> **Data**

════════════════

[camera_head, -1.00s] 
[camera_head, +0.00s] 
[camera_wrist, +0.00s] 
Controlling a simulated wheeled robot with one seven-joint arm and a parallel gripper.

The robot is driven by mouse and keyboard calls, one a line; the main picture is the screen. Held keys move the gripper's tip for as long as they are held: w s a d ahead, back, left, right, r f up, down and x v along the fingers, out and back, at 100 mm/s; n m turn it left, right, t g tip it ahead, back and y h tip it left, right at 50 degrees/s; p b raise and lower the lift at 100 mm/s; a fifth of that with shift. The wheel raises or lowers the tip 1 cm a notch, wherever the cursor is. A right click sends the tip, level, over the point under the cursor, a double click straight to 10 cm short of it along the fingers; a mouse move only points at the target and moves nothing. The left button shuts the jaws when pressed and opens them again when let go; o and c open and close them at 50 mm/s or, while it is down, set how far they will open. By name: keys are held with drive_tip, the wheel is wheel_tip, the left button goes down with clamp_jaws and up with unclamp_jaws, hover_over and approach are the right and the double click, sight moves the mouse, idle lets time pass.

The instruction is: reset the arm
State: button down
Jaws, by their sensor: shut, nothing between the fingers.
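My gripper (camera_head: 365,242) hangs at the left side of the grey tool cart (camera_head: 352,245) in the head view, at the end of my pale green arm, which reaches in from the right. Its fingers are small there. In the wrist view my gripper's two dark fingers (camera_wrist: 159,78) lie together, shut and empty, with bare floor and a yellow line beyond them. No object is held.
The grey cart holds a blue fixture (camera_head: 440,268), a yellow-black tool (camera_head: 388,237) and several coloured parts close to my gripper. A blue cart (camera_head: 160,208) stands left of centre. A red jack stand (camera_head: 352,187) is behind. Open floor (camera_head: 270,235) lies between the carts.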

════════════════

> **What this task involves**
Quote exactly the opening line of the material above and every line after it, up to and including the line that contains "Controlling a simulated".

> **Task response**
[camera_head, -1.00s] 
[camera_head, +0.00s] 
[camera_wrist, +0.00s] 
Controlling a simulated wheeled robot with one seven-joint arm and a parallel gripper.

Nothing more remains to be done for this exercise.